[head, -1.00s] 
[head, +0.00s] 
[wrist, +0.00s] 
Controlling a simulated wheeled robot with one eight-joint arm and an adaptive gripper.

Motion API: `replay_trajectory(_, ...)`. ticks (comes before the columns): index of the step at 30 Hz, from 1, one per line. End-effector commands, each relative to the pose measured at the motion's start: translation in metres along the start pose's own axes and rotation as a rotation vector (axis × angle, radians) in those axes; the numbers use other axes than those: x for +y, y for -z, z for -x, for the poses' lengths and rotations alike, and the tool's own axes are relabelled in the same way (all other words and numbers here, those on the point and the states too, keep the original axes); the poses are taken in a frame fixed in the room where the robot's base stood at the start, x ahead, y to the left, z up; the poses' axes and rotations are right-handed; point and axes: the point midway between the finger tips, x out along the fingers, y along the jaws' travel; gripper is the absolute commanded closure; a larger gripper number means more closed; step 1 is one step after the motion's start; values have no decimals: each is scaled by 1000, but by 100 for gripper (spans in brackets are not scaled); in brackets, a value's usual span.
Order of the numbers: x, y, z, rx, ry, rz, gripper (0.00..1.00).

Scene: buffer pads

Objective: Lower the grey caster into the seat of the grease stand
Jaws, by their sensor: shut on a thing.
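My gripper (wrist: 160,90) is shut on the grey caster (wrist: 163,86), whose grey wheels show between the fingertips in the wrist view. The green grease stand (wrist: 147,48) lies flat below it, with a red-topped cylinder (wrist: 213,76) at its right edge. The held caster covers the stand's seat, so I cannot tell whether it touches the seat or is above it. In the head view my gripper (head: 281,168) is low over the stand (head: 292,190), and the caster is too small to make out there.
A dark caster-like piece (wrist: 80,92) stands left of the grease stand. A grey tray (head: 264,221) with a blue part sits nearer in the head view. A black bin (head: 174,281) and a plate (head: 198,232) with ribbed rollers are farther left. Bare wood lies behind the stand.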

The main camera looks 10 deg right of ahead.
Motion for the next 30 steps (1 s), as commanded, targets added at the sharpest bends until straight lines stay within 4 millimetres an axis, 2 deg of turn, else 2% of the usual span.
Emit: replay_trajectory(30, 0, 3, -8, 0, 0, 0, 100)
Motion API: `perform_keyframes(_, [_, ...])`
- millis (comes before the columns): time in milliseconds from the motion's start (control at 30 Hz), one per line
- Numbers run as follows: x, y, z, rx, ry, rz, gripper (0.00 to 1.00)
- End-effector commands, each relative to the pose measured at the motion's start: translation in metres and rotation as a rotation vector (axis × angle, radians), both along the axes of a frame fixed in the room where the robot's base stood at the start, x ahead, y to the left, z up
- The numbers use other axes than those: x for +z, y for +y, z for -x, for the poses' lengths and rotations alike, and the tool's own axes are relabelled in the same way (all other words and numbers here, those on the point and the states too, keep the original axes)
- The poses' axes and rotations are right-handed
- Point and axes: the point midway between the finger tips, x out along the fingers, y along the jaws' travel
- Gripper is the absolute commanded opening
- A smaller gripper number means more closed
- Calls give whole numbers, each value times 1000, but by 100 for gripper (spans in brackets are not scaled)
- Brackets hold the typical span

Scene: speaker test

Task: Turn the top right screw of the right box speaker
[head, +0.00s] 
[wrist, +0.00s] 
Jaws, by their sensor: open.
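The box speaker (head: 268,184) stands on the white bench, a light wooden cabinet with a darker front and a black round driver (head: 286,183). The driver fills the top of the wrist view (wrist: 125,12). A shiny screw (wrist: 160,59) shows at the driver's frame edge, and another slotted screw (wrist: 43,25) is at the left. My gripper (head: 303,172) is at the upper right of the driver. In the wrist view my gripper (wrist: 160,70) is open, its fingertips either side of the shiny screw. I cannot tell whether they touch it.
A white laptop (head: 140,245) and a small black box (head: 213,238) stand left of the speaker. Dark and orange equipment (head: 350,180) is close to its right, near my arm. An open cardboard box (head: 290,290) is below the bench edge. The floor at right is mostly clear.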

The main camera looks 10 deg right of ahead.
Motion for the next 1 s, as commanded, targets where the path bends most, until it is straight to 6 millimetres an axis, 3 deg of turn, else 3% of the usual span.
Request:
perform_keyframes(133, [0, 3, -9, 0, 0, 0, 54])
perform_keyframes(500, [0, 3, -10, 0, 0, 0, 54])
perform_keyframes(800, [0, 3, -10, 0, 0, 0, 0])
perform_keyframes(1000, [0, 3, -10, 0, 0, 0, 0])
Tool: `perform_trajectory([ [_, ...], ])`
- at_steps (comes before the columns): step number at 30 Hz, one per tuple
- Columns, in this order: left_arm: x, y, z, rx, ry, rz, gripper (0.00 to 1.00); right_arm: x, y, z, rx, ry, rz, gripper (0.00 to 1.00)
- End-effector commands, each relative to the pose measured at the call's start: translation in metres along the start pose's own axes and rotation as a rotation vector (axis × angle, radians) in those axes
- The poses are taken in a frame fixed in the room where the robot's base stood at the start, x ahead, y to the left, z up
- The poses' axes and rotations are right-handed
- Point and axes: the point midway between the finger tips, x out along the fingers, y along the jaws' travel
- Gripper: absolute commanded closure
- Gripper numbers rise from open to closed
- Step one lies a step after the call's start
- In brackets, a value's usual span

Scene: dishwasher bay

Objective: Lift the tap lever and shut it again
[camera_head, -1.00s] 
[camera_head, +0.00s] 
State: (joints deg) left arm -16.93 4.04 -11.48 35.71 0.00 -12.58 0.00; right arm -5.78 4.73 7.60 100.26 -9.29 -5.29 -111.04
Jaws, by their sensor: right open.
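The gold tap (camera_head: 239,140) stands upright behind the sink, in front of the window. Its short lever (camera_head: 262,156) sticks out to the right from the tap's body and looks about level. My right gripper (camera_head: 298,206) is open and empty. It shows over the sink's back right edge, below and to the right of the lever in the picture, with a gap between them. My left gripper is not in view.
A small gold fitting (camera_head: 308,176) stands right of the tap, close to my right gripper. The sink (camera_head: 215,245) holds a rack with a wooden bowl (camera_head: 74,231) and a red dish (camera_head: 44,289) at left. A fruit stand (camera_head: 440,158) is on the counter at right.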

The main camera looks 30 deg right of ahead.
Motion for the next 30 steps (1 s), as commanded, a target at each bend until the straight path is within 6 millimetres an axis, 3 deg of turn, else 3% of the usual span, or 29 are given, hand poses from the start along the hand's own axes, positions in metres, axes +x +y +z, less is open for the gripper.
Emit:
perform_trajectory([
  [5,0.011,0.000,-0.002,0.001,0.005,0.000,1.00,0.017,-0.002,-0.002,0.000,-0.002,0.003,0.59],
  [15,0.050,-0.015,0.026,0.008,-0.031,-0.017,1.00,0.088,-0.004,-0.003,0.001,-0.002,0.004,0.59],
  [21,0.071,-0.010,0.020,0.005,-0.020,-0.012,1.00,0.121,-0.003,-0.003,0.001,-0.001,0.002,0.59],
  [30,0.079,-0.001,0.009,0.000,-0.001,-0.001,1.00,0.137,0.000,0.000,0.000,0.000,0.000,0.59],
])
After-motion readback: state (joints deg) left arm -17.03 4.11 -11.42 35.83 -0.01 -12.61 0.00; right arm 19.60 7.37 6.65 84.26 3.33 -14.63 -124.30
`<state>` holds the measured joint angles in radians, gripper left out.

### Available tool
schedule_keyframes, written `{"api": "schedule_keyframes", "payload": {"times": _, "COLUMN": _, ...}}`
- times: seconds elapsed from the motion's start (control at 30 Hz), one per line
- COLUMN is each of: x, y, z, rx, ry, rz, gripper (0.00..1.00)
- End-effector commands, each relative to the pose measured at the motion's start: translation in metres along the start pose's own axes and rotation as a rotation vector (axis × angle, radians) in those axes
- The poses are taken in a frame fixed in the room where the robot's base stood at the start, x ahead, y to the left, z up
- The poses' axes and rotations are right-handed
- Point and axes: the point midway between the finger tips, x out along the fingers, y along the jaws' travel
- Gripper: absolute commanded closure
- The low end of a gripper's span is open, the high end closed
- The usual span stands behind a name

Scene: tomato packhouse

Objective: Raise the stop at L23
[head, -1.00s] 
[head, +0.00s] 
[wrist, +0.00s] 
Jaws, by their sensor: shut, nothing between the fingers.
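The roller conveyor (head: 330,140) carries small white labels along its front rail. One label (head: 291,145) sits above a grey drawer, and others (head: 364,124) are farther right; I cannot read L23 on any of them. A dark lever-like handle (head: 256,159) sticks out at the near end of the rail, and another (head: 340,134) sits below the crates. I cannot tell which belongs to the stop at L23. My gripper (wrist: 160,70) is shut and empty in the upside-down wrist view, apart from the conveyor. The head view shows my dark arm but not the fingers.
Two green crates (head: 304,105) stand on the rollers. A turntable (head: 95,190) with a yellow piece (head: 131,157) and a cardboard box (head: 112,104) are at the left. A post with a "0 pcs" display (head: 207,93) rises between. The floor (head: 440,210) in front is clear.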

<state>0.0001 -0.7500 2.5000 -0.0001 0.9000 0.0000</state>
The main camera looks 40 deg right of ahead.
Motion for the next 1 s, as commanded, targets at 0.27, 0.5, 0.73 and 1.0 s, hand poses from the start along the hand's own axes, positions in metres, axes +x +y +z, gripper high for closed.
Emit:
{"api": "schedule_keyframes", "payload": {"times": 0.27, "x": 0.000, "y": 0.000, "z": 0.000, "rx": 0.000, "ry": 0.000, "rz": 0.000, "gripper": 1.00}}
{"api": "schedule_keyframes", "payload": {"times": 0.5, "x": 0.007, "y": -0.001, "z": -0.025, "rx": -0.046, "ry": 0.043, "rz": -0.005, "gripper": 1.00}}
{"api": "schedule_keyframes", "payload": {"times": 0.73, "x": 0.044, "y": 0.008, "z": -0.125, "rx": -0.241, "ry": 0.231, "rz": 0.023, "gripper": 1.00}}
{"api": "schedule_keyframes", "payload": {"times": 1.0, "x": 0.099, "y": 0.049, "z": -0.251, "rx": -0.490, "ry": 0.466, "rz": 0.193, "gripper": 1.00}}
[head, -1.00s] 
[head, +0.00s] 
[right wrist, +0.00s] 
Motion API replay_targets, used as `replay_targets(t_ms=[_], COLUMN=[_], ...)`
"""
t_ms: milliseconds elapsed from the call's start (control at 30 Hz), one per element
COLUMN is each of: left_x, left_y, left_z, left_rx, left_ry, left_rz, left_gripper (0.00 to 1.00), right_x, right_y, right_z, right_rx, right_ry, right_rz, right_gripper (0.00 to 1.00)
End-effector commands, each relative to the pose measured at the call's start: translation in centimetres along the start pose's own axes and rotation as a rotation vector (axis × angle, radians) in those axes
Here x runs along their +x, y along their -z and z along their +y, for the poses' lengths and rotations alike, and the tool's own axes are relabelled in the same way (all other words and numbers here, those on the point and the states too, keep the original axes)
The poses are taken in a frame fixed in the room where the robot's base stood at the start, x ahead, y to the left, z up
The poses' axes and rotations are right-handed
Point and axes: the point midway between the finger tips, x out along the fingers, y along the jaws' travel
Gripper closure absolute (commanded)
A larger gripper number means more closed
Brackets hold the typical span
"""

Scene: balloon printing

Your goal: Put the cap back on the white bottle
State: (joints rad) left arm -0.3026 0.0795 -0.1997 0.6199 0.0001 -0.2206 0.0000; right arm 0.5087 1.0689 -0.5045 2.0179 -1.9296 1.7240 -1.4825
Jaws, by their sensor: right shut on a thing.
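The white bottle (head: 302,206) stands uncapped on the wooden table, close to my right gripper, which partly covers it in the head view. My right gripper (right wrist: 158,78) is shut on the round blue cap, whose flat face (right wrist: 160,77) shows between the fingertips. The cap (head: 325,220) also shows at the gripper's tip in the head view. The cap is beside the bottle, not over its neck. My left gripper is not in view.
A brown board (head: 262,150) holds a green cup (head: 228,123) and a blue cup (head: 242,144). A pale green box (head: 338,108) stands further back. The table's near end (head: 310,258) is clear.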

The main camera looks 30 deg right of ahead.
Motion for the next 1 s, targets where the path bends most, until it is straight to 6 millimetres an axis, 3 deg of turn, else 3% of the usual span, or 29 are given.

· · · · · · ·

Look through the data and gather every line with the string "Scene" in it.

[Task answer]
Scene: buffer pads
Scene: speaker test
Scene: dishwasher bay
Scene: tomato packhouse
Scene: balloon printing

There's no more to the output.